=== Stated task ===
Filter these entries so that only lines with the word "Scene" remain.

Stored dataset items
_ _ _ _

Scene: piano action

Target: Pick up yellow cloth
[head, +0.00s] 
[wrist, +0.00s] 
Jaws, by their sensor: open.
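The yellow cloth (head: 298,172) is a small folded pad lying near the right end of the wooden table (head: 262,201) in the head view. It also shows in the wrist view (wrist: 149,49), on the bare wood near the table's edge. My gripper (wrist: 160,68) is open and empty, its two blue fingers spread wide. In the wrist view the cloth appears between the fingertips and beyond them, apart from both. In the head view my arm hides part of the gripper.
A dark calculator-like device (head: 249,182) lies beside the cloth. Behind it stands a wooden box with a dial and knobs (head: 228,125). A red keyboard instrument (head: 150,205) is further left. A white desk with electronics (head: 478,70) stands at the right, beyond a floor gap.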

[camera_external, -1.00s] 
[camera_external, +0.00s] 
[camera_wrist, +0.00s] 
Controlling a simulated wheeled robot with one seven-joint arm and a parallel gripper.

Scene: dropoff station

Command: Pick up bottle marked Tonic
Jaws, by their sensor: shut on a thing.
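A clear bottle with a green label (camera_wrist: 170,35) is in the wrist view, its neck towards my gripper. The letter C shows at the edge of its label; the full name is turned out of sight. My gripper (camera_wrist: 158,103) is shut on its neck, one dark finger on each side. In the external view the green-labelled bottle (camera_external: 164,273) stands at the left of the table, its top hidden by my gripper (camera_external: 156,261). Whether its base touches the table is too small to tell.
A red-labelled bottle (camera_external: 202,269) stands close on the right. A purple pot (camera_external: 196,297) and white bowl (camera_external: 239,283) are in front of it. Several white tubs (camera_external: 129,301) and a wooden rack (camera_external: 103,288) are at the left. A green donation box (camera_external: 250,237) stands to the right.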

_ _ _ _

=== Complete answer ===
Scene: piano action
Scene: dropoff station

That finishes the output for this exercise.